[START Provided material]

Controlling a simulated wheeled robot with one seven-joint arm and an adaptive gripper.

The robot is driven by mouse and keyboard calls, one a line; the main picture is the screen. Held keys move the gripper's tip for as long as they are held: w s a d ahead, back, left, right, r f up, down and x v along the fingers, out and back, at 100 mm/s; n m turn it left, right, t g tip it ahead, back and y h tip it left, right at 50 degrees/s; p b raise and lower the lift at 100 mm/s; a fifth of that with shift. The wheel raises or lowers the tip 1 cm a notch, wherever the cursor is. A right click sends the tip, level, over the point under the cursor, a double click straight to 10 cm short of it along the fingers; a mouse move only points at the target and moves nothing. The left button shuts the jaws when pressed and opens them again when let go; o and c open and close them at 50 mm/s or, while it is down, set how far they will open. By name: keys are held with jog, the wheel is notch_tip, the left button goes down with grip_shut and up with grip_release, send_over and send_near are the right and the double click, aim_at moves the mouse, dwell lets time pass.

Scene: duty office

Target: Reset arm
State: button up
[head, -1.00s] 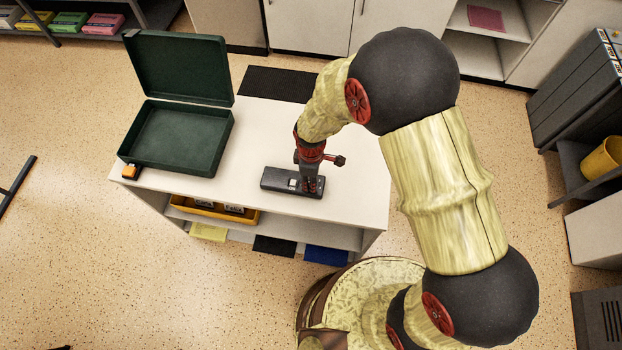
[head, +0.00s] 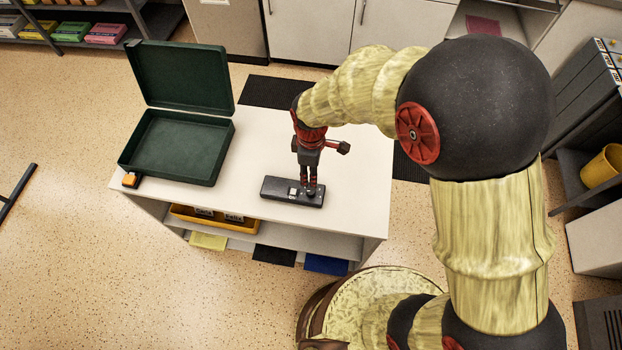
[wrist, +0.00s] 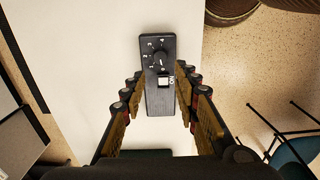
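A dark grey control box (head: 275,187) lies flat on the white top of the counter, near its front edge. The wrist view shows its black round dial (wrist: 159,55) with markings around it, and a pale square piece (wrist: 164,82) beside a small label. My gripper (head: 312,186) points down over the right end of the box. In the wrist view my gripper (wrist: 164,79) has its fingers spread on either side of the box, with gaps and nothing held. I cannot tell the exact height of the fingertips above the box.
An open dark green case (head: 178,148) stands at the counter's left, its lid raised. A small orange item (head: 131,180) sits at the left corner. A yellow bin (head: 187,213) is on the shelf below. The counter's right part (head: 365,170) is clear.

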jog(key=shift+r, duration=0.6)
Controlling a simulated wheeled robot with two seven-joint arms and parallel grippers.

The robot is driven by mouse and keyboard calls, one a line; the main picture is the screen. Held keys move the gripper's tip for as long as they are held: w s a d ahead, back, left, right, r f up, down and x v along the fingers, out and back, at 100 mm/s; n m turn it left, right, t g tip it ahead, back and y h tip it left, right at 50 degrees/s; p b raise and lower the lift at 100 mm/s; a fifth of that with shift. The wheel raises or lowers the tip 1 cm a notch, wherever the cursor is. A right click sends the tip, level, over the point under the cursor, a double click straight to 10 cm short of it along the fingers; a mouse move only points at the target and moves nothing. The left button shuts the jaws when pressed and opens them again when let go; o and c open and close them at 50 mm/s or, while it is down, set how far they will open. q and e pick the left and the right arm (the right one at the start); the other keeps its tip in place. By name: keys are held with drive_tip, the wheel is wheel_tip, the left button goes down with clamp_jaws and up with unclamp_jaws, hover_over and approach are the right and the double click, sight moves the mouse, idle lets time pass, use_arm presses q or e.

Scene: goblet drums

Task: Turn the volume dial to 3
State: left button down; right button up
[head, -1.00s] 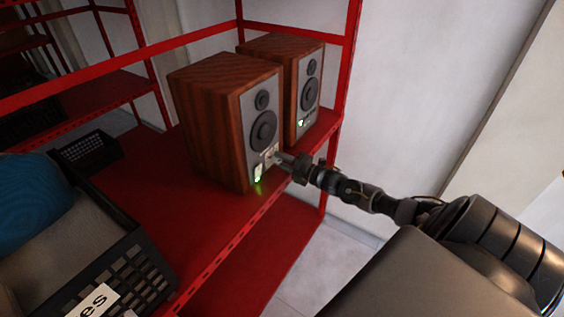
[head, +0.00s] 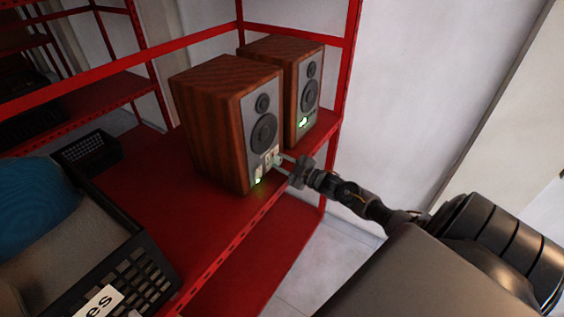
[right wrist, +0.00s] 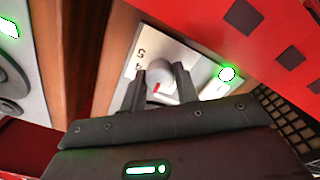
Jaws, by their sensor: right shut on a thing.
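The volume dial (right wrist: 160,72) is a pale round knob with a red mark, on a light panel with printed numbers; a 5 and what looks like a 4 show beside it. It sits low on the front of the nearer wooden speaker (head: 213,120). My right gripper (right wrist: 158,82) is shut on the dial, one finger on each side. In the head view my right gripper (head: 281,164) reaches the speaker's lower front from the right. The number the dial points to cannot be read. My left gripper is not in view.
A second speaker (head: 308,95) stands just behind the first. Both rest on a red metal shelf (head: 150,200) with an upright post at the right. A black crate (head: 125,270) and a small black basket (head: 90,150) stand at the left. A green light (right wrist: 227,74) glows near the dial.

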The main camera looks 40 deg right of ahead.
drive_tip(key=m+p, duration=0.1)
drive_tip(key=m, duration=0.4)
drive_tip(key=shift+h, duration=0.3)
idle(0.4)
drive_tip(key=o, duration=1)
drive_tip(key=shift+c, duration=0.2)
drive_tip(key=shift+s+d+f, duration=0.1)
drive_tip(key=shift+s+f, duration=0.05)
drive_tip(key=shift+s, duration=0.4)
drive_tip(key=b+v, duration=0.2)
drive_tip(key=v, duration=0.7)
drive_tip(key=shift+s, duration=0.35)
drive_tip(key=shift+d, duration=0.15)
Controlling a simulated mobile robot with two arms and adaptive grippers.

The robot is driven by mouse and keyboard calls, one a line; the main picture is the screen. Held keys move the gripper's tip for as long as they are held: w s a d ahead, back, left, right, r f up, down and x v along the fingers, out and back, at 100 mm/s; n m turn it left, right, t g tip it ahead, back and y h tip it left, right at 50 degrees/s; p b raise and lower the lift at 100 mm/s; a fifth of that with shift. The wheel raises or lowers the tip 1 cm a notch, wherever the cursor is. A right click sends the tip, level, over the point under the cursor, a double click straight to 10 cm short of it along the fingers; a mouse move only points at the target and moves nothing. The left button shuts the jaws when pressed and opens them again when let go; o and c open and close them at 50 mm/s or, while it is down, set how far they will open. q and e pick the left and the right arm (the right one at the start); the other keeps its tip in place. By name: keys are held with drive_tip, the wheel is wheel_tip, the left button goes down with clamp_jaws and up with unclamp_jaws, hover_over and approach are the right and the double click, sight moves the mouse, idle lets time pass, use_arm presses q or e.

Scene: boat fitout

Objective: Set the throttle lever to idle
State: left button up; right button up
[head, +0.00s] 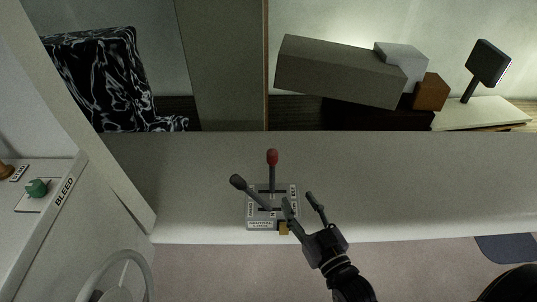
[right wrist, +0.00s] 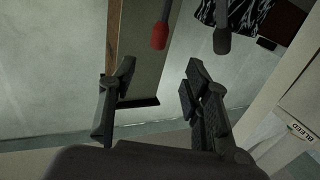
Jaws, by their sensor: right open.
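A grey lever unit (head: 258,223) stands near the front edge of the counter, with a "NEUTRAL LOCK" label on its front. It has a red-knobbed lever (head: 272,158) standing nearly upright and a dark-knobbed lever (head: 238,182) leaning to the left. I cannot tell from the labels which is the throttle. My right gripper (head: 297,197) is open and empty, at the right front of the unit. In the right wrist view the red knob (right wrist: 159,36) shows beyond the open fingers, and the dark knob (right wrist: 222,41) is right of it. My left gripper is not in view.
A small yellowish tab (head: 284,228) sits at the unit's front right. A side panel at left has a green knob (head: 37,187) marked "BLEED", with a wheel (head: 113,268) below. The counter (head: 400,180) is clear on the right. Boxes (head: 340,72) stand behind it.

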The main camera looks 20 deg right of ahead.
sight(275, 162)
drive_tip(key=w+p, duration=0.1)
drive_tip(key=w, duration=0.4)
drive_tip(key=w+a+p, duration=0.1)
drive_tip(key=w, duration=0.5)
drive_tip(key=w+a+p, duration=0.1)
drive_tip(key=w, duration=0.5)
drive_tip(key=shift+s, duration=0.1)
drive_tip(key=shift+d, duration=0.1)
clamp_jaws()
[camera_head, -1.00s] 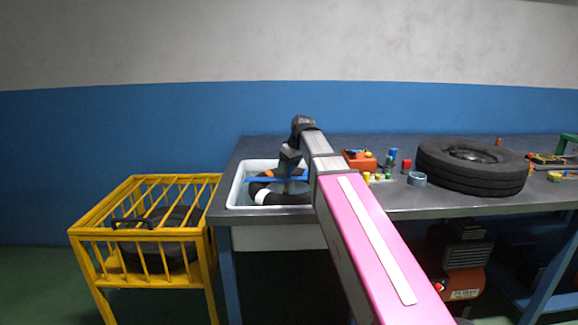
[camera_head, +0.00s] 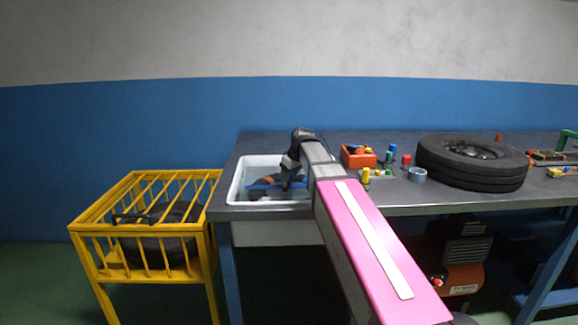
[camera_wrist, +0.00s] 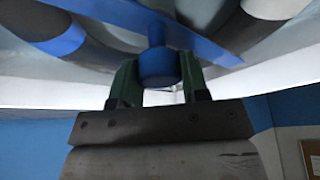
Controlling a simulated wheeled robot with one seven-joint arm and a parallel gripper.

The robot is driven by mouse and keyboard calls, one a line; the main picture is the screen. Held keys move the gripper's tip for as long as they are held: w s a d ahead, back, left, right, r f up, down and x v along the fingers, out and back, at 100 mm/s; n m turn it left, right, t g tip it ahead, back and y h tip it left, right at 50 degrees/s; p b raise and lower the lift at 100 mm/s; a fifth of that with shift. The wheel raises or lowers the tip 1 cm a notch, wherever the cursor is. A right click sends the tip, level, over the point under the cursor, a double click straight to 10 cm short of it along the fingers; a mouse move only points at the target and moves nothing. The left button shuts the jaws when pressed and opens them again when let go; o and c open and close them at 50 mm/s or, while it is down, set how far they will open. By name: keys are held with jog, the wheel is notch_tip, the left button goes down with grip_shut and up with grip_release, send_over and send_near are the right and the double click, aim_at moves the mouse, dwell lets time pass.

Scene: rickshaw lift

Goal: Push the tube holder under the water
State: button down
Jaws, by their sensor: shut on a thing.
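The tube holder (camera_head: 262,186) is a blue bar lying low across the inside of the white basin (camera_head: 233,186). In the wrist view its blue bar (camera_wrist: 205,45) runs across the top, with a round blue knob (camera_wrist: 158,66) beneath it. The green fingers of my gripper (camera_wrist: 158,82) are shut on this knob, one on each side. In the head view my arm reaches down into the basin. Dark curved parts of the tube (camera_wrist: 95,32) show around the bar in the wrist view. In the head view the tube is mostly hidden, and its exact depth in the water is unclear.
A yellow cage (camera_head: 150,235) with a tire inside stands left of the basin. On the grey bench (camera_head: 340,144), an orange box (camera_head: 357,157), small bottles, a tape roll (camera_head: 417,174) and a big tire (camera_head: 470,165) lie to the right. A compressor (camera_head: 460,265) sits below.

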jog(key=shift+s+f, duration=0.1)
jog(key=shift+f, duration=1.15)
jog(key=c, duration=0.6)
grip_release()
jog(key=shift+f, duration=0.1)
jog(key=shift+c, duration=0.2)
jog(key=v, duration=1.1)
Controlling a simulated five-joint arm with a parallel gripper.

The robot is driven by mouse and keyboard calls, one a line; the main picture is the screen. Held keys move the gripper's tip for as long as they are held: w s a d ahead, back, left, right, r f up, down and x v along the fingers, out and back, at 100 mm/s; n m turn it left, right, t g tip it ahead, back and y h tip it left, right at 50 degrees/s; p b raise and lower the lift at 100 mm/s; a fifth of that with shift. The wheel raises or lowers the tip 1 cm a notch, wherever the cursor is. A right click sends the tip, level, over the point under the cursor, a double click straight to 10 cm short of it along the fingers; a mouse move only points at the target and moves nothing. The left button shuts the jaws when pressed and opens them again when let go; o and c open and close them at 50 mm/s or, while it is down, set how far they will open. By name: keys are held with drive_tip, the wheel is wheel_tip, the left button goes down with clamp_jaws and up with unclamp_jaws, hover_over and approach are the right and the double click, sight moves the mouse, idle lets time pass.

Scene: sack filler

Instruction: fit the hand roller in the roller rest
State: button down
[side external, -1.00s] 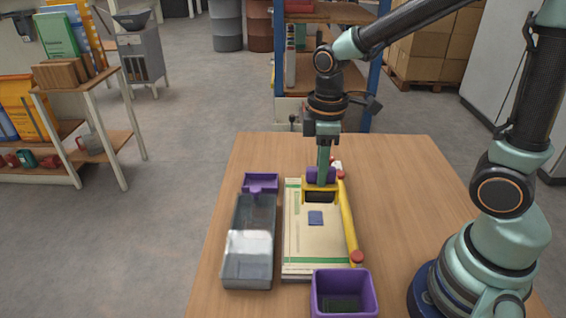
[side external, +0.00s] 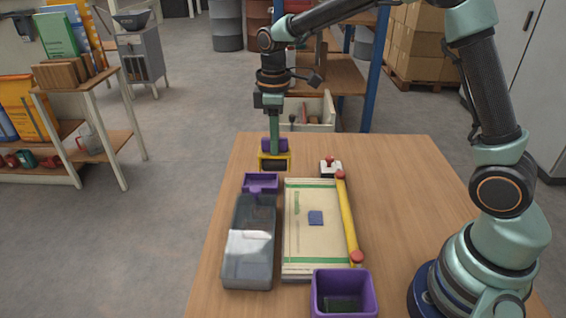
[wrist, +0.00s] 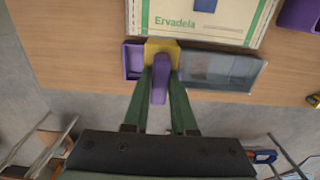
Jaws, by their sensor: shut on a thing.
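My gripper (side external: 274,147) is shut on the purple handle of the hand roller (side external: 274,161), which has a yellow frame and a black roller. The roller hangs below the fingers, handle up, and looks raised off the table. The roller rest (side external: 260,187) is a small purple tray at the table's far left, just in front of and below the roller in the side view. In the wrist view the fingers (wrist: 159,85) grip the purple handle, and the yellow frame (wrist: 163,44) covers part of the rest's edge. The rest (wrist: 131,64) looks empty there.
A smoky clear box (side external: 249,245) stands by the rest. Right of it lies a printed sack (side external: 315,255) with a blue patch and a yellow red-ended bar (side external: 348,215). A white red-knobbed box (side external: 331,167) and purple bin (side external: 343,293) stand nearby. The right tabletop is clear.

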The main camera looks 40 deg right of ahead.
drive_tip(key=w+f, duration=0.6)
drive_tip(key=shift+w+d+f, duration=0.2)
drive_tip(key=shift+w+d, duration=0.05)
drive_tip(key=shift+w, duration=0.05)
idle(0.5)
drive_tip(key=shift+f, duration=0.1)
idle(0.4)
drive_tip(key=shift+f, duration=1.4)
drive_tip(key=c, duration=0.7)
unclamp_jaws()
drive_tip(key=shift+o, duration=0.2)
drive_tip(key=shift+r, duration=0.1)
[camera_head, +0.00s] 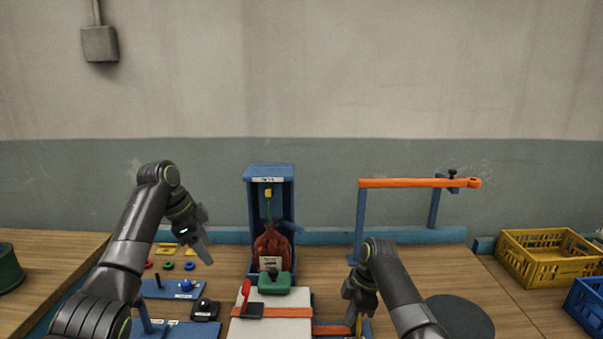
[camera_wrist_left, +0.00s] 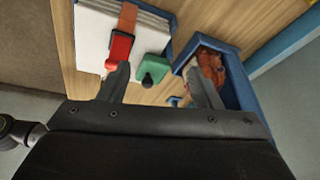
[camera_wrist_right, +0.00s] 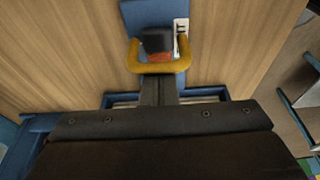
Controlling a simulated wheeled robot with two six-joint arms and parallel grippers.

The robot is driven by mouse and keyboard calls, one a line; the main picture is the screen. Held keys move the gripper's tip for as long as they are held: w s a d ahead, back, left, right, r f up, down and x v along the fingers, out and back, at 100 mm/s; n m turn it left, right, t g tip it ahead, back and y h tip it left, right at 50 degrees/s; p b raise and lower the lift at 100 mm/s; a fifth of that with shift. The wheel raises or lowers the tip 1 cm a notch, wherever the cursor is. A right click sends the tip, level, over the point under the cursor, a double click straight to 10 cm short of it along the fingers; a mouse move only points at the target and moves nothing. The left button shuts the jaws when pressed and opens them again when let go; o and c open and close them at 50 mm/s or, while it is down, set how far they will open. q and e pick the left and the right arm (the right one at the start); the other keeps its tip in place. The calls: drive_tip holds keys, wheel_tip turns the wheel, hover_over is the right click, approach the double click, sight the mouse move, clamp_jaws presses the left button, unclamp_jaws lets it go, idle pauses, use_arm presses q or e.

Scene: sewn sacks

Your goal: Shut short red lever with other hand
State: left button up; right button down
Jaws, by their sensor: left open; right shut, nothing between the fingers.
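The short red lever (camera_head: 245,290) stands up from a dark base at the left part of a white block (camera_head: 270,326), by an orange strap (camera_head: 285,312). My left gripper (camera_head: 205,252) is open and empty, above the table left of the blue sack stand. My right gripper (camera_head: 355,318) is shut and empty, low on the right of the white block. In the right wrist view its closed fingers (camera_wrist_right: 159,92) are at a yellow loop handle (camera_wrist_right: 158,66); contact is unclear.
A green clamp with a black knob (camera_head: 274,282) sits behind the lever. A red sack (camera_head: 271,248) is in the blue stand (camera_head: 250,200). An orange bar (camera_head: 410,183) spans the right side. Blue control panels (camera_head: 175,289) lie front left. Yellow crate (camera_head: 550,265) stands far right.

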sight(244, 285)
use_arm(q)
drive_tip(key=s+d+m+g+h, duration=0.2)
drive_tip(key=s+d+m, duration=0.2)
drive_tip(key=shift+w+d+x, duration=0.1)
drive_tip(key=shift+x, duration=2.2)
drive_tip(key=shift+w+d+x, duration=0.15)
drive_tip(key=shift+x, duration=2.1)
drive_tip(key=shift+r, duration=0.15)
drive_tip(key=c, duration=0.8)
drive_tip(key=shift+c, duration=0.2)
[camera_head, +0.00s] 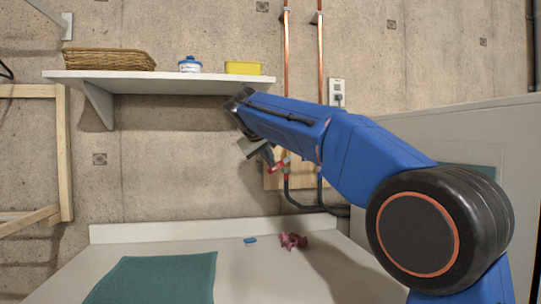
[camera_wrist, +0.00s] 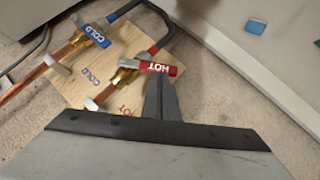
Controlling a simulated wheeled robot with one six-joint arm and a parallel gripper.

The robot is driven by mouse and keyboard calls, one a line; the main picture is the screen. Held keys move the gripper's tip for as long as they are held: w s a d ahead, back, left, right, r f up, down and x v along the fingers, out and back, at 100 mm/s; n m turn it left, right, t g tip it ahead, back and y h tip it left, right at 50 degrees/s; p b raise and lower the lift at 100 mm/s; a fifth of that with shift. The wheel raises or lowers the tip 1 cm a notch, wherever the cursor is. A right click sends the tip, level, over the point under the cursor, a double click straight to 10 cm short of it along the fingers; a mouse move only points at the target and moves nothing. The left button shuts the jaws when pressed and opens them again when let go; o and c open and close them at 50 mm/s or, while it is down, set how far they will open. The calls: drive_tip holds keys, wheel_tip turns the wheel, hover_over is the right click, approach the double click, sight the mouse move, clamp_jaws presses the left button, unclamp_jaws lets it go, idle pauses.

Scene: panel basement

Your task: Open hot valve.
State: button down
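The hot valve has a red lever handle marked HOT (camera_wrist: 158,68) on a brass body (camera_wrist: 124,78), mounted on a wooden board (camera_wrist: 75,85). In the wrist view the lever lies at an angle across the line of its copper pipe. In the head view the red handle (camera_head: 279,164) shows low on the wall, in front of the board. My gripper (camera_wrist: 162,82) has its grey fingers together, with the tips at the lever's lower edge in the wrist view. I cannot tell whether they touch it. In the head view my gripper (camera_head: 268,153) is just up and left of the handle.
The blue COLD lever (camera_wrist: 97,36) sits beside the hot valve. A white shelf (camera_head: 160,80) with a basket (camera_head: 108,59) is up and left. Below, a counter (camera_head: 240,265) holds a pink object (camera_head: 293,241), a blue block (camera_head: 250,241) and a green mat (camera_head: 155,278).

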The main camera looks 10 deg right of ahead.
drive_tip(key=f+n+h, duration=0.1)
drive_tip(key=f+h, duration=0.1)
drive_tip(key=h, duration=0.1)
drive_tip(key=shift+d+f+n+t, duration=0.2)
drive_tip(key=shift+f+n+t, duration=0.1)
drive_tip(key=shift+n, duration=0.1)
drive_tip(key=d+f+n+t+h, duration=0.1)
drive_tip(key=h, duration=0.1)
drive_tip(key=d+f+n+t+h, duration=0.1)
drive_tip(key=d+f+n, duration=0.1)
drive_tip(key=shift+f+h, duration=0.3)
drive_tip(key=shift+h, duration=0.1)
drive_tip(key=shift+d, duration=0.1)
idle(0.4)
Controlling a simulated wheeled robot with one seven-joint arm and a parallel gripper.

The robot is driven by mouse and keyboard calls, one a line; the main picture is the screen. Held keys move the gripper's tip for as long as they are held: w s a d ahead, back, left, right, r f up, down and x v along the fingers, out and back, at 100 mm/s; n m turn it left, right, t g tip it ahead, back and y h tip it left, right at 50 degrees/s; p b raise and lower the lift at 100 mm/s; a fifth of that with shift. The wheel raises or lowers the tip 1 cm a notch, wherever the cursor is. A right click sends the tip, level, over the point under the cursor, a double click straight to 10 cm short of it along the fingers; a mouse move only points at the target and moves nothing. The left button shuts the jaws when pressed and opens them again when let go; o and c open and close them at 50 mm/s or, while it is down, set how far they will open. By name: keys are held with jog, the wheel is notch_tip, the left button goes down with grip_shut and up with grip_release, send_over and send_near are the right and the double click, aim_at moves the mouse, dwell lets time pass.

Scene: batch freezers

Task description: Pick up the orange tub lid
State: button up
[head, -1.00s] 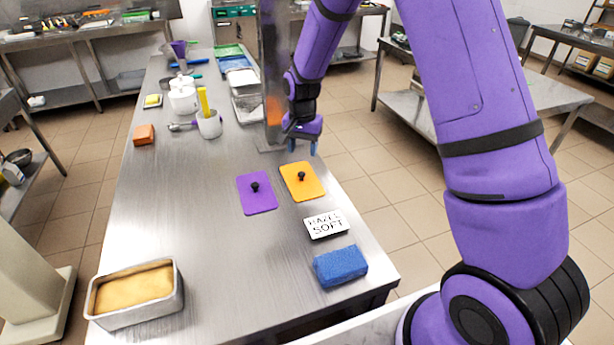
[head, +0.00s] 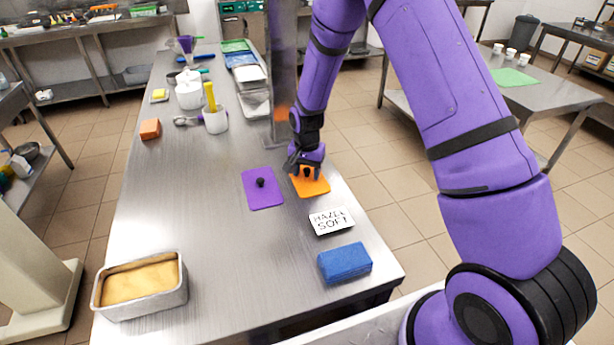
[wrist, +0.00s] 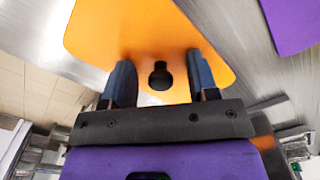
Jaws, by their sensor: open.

[END Provided material]

What to do
Scan the material above. Extract every line in which the word "Scene" occurs.

Finished exercise
Scene: duty office
Scene: goblet drums
Scene: boat fitout
Scene: rickshaw lift
Scene: sack filler
Scene: sewn sacks
Scene: panel basement
Scene: batch freezers

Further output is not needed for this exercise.